Update shared on 13 Dec 2025
Fair value Decreased 3.02%Analysts have modestly lowered their price target on Partners Group Holding, trimming fair value from CHF 1,443.58 to CHF 1,400.00. Slightly softer anticipated revenue growth and a lower future P E multiple more than offset expectations for improved profit margins and a marginally reduced discount rate.
What's in the News
- Opened a new office in Montreal to deepen relationships with major Quebec institutional investors and expand Canadian private wealth offerings, building on its Toronto presence established in 2019 (Key Developments).
- Believed to be reviving the sale process for its Australian childcare business, Guardian Early Learning, targeting around $1 billion after previous attempts were hampered by changes in childcare funding (Key Developments).

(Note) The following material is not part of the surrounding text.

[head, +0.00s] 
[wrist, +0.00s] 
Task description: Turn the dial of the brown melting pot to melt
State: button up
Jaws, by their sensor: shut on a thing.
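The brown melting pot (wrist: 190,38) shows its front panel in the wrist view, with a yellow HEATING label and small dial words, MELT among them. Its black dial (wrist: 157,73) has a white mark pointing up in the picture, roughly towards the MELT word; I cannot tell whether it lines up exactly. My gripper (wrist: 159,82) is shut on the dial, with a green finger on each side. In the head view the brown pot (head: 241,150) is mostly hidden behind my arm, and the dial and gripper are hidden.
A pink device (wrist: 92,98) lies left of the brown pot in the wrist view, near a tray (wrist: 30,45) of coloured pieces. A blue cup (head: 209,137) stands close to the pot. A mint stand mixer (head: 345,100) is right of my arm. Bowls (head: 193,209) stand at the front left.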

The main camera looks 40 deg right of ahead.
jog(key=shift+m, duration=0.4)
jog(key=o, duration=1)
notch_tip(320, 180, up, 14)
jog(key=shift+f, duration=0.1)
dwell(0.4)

- Reportedly exploring a sale of Nordic data centre operator atNorth that could raise up to EUR 4 billion, amid a broader wave of European data centre transactions linked to the artificial intelligence boom (Key Developments).
- Acting as strategic partner and portfolio manager for a new evergreen private markets fund launched by Deutsche Bank and DWS for qualified private clients in Europe and Switzerland, with limited near term fundraising impact expected for 2025 (Key Developments).
- Formed a strategic partnership with PGIM to create multi asset portfolio solutions that blend public and private markets exposure for both individual and institutional investors (Key Developments).
Valuation Changes
- Fair value estimate was reduced modestly from CHF 1,443.58 to CHF 1,400.00, reflecting a slightly less optimistic outlook.
- The discount rate edged down slightly from 5.23 percent to 5.22 percent, indicating a marginally lower perceived risk profile.
- Revenue growth was lowered from about 20.45 percent to 18.01 percent, marking a moderate reduction in top line expectations.
- The net profit margin increased from roughly 49.53 percent to 51.60 percent, signaling an anticipated improvement in profitability.
- The future P/E ratio eased from 22.90x to 21.54x, suggesting a slightly less demanding valuation multiple on expected earnings.